Les chanteurs réservent leur lot de retrouvailles et de découvertes. Retrouvailles avec ces deux frères de voix que sont Cyril Auvity et Marc Mauillon, par le naturel apparent de leur émission, toujours surprenant, où la déclamation semble couler de source en un flux continu. Le ténor insère dans son chant les notes les plus aiguës avec la même aisance que toutes les autres, et le baryton nous rend sensible l’amertume d’un personnage complexe et tourmenté. A leurs côtés, Lea Desandre s’impose dans le rôle-titre, comme on ne l’en aurait pas forcément crue capable après avoir entendu ses quelques phrases dans Zoroastre dirigé par Raphaël Pichon ; plus que son timbre de mezzo assez clair, c’est le dramatisme de toutes ses interventions qui frappe le spectateur.

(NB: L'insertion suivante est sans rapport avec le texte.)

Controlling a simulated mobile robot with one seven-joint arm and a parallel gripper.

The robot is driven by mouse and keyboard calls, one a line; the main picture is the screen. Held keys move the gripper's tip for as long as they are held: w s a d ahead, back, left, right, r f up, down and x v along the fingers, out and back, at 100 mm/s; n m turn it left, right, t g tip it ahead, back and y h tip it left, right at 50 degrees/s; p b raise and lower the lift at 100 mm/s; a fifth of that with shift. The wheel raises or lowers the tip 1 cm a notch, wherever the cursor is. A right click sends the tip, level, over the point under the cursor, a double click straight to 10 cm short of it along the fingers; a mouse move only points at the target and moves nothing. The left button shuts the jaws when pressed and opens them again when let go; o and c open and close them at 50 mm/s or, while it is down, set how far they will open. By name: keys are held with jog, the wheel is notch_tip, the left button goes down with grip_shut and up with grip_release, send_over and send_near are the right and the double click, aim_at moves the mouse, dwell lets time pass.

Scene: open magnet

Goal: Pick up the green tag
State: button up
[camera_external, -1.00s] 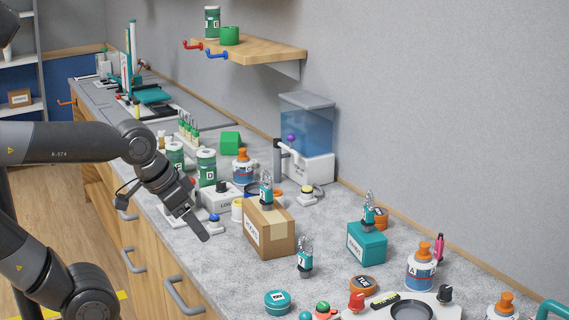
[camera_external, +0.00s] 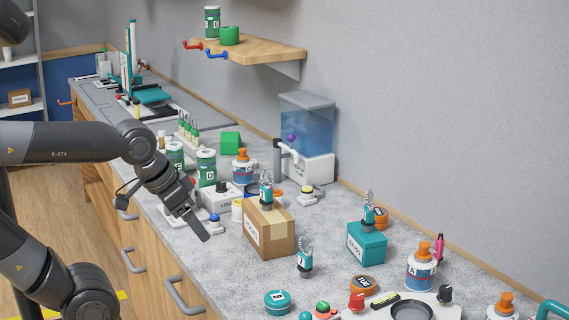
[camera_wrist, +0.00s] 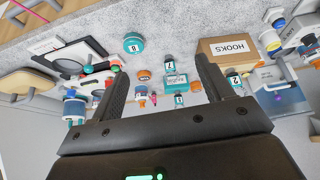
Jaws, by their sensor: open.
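No tag shows as plainly green; three teal-green tags with grey key-like tops are in view. One, marked 7, (camera_external: 305,262) stands on the counter beside the cardboard box; it also shows in the wrist view (camera_wrist: 168,64). Another tag (camera_external: 266,192) is at the top of the cardboard box (camera_external: 281,242). The third tag (camera_external: 369,215) is at the top of a teal box (camera_external: 367,246). My gripper (camera_external: 206,236) is open and empty above the counter's front edge, left of the cardboard box. In the wrist view my gripper (camera_wrist: 162,68) has its fingers wide apart.
A teal round tin (camera_external: 277,301), an orange-topped bottle (camera_external: 421,268) and a board with knobs (camera_external: 447,310) stand at the near end. Bottles and a water dispenser (camera_external: 308,140) stand behind. A wooden shelf (camera_external: 262,50) juts from the wall. Some counter around the standing tag is bare.

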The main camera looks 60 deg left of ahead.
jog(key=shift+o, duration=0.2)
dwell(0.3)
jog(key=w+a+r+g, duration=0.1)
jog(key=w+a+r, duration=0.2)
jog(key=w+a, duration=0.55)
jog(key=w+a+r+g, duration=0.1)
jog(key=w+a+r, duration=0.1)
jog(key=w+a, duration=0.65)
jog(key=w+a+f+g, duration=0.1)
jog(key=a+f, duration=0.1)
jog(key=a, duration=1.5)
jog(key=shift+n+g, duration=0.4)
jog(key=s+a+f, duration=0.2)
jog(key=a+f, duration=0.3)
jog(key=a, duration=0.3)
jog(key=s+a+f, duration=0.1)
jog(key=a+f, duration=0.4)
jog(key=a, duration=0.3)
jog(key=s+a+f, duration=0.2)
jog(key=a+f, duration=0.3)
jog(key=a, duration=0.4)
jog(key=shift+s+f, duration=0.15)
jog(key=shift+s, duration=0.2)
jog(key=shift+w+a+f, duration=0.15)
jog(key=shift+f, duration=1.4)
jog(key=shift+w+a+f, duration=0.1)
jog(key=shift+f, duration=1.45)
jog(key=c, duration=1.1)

Avec une articulation toujours expressive et une admirable aisance scénique, Lisandro Abadie est souvent contraint par la partition à des notes très graves qui mettent moins en valeur sa voix, tandis que sa complice dans le crime trouve en Hasnaa Bennani une interprète pleine de distinction mais à qui l’on souhaiterait à certains moments un peu plus de volume sonore. Antonio Abete ne parvient pas à éviter une diction parfois exotique du français (c’est d’autant plus dommage qu’il est le premier à prendre la parole après le lever du rideau) et les aigus sont à plusieurs occasions lâchés comme s’ils échappaient désormais à son contrôle, ce qui prive d’autorité son Grand-Prêtre et son Neptune. Autour d’eux s’active une constellation de jeunes artistes issus du toujours dynamique chœur du Concert des Nations, parmi lesquels on remarque l’Apollon éclatant de Sebastian Monti ou le virevoltant Matelot de Yannis François.
Après les représentations à l’Opéra-Comique (jusqu’au 7 mai), le spectacle sera donné à Caen et à Versailles.